Ukraine war could push up to 13 million more people into food insecurity, officials say: "Catastrophe on top of catastrophe"
The United Nations is warning that the war in Ukraine could be a "catastrophe" for food security worldwide. At a meeting on Tuesday, U.N. and U.S. officials said that Russian President Vladimir Putin's invasion is threatening humanitarian efforts to feed those already in need and that the war will exacerbate the situation to go "beyond anything we've seen since World War II."
The World Food Program is an international organization that works to provide food to millions of people who have been displaced by conflict and disasters. But David Beasley, the organization's executive director, said at Tuesday's meeting that their ability to do so is in jeopardy.
Because of the rising costs of fuel, food and shipping costs, he said, WFP was already having to limit food rations before Putin ordered the invasion into Ukraine. In Yemen alone, he said, they had to "cut 8 million people down to 50% rations." According to WFP, 31,000 people in the country are facing "famine-like conditions" — a number that may go as high as 161,000 by June. The organization says that 2.2 million children in the country are "acutely malnourished."

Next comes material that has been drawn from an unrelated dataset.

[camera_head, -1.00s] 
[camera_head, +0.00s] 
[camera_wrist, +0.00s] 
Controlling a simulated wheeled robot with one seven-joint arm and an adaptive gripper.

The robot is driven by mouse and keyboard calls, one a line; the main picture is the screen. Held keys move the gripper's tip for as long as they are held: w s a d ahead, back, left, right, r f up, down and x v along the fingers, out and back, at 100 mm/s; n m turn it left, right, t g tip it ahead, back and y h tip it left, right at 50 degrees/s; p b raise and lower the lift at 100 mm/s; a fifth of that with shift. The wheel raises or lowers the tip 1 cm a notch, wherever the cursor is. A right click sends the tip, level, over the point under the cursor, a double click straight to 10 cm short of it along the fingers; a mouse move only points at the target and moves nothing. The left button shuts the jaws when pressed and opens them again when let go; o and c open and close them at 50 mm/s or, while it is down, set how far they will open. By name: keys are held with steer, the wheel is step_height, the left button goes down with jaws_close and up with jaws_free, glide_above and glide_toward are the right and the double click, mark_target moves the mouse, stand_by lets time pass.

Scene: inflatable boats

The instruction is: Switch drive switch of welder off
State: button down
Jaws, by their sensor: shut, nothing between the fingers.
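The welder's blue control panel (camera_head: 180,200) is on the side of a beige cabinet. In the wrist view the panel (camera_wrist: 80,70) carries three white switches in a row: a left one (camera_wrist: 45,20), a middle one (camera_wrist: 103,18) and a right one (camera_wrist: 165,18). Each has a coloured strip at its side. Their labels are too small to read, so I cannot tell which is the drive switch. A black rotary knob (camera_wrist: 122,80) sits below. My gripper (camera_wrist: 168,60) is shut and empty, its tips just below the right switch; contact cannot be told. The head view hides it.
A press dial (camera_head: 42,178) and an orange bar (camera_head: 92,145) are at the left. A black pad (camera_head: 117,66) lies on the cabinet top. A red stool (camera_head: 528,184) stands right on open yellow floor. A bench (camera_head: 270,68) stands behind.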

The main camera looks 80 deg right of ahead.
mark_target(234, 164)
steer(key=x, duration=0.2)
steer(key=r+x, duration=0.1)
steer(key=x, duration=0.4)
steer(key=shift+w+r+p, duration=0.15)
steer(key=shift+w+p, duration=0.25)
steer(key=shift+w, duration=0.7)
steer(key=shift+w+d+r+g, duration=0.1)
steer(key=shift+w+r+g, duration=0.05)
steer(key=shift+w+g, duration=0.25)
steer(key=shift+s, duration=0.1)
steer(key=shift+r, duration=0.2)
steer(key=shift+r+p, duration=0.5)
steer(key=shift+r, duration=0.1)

"Now, we're looking at going to zero rations," he warned on Tuesday. "...We're talking about a catastrophe on top of a catastrophe."

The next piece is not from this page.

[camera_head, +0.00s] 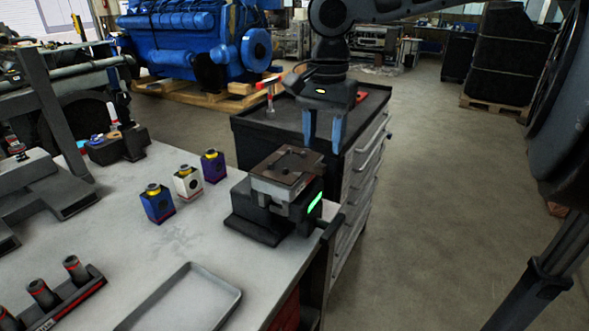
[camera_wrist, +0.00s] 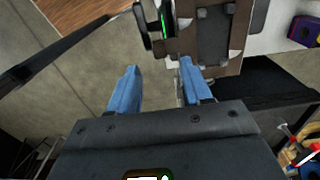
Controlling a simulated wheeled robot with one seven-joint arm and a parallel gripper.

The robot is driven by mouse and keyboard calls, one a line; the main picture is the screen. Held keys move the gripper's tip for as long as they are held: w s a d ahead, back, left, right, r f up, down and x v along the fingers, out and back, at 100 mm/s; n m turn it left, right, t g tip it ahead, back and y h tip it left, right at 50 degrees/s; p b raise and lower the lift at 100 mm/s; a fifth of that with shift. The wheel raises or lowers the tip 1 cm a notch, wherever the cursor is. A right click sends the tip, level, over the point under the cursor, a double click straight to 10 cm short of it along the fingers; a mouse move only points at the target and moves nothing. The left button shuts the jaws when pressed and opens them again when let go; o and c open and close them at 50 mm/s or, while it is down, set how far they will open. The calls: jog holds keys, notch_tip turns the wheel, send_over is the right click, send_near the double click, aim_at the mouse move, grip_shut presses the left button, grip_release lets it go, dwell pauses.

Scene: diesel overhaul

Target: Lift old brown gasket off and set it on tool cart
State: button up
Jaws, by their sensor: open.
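The old brown gasket (camera_head: 292,160) lies flat on top of a metal block held in a dark vise-like fixture (camera_head: 258,212) at the workbench's right edge. In the wrist view the brown gasket (camera_wrist: 237,40) shows at the upper right, around a darker centre. My gripper (camera_head: 322,148) is open and empty, with its blue fingers pointing down just behind and right of the gasket, apart from it as far as I can tell. In the wrist view its fingertips (camera_wrist: 160,66) straddle bare floor, the right one close to the gasket's edge. The tool cart (camera_head: 262,125) stands behind the bench.
Blue, white and purple bottles (camera_head: 187,182) stand left of the fixture. An empty grey tray (camera_head: 185,300) and a socket rack (camera_head: 55,297) lie at the front of the bench. A red-handled tool (camera_head: 269,95) is on the cart. Open floor lies to the right.

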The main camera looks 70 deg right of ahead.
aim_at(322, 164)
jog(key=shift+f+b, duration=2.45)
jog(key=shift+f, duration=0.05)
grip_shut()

Ukraine, Beasley said, has gone from "the breadbasket of the world to bread lines."
Ukraine provides 31% of the wheat that has been imported into Yemen over the past three months, according to WFP, and is also one of the organization's biggest suppliers of sunflower oil. In 2021, the country was the second-largest supplier of grains for the European Union, according to IHS Markit.
"We never would have dreamed of anything like this would be possible," Beasley said. "And it's not just decimating dynamically Ukraine and the region, but it will have global context impact beyond anything we've seen since World War II."

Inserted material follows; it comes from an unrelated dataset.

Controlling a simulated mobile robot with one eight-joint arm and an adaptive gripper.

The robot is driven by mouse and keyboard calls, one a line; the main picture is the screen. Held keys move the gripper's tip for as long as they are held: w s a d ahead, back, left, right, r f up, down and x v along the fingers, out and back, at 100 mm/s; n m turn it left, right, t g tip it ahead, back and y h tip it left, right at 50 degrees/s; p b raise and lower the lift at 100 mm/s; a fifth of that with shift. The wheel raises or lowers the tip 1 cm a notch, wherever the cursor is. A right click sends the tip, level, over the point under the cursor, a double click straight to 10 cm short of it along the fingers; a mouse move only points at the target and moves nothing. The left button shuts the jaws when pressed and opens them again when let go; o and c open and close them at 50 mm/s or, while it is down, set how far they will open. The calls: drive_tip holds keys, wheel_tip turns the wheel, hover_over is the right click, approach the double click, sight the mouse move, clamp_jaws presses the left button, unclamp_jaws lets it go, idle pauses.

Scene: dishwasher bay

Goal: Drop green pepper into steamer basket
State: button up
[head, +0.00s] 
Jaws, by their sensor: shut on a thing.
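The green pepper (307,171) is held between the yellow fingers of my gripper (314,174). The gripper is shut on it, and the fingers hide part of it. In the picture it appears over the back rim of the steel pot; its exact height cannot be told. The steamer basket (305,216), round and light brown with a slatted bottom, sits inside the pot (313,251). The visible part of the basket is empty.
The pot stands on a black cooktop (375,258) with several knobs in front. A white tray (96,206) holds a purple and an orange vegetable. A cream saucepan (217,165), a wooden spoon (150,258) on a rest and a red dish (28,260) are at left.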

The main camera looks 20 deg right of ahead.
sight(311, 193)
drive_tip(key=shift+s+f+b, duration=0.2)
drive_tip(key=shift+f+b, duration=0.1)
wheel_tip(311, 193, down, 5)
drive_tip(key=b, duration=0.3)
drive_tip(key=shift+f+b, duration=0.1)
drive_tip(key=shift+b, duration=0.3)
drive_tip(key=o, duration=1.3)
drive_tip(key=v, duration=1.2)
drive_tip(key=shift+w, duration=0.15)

U.S. Deputy Secretary of State Wendy Sherman said at the meeting that the U.N.'s Food and Agriculture Organization has estimated "that as many as 13 million more people worldwide may be pushed into food insecurity as a result of Russia's invasion of Ukraine."
"The facts, colleagues, are clear: Sanctions aren't preventing grain from leaving Ukraine's ports. Putin's war is," Sherman said at the meeting. "...The responsibility for waging war on Ukraine — and for the war's effects on global food security — falls solely on President Putin."
This accusation was denied by Russia's U.N. Ambassador Vassily Nebenzia, who said at the meeting that the real cause is the "unbridled sanctions hysteria that the West has unleashed against Russia without considering the population of the so-called global south, nor of its own citizens."
Beasley said that a main concern right now is finding a way to "stabilize the food supply chain system."
"The people who made it to the outside, the 3.5 to 4 million people, in one way you can say they are the lucky ones because they are getting food, they are getting shelter, they are getting help, they are getting some degree of hope out of harms way. But then you have 40 million people, 40 million people, that are inside Ukraine," he said. "...The farmers are on the frontlines of fighting."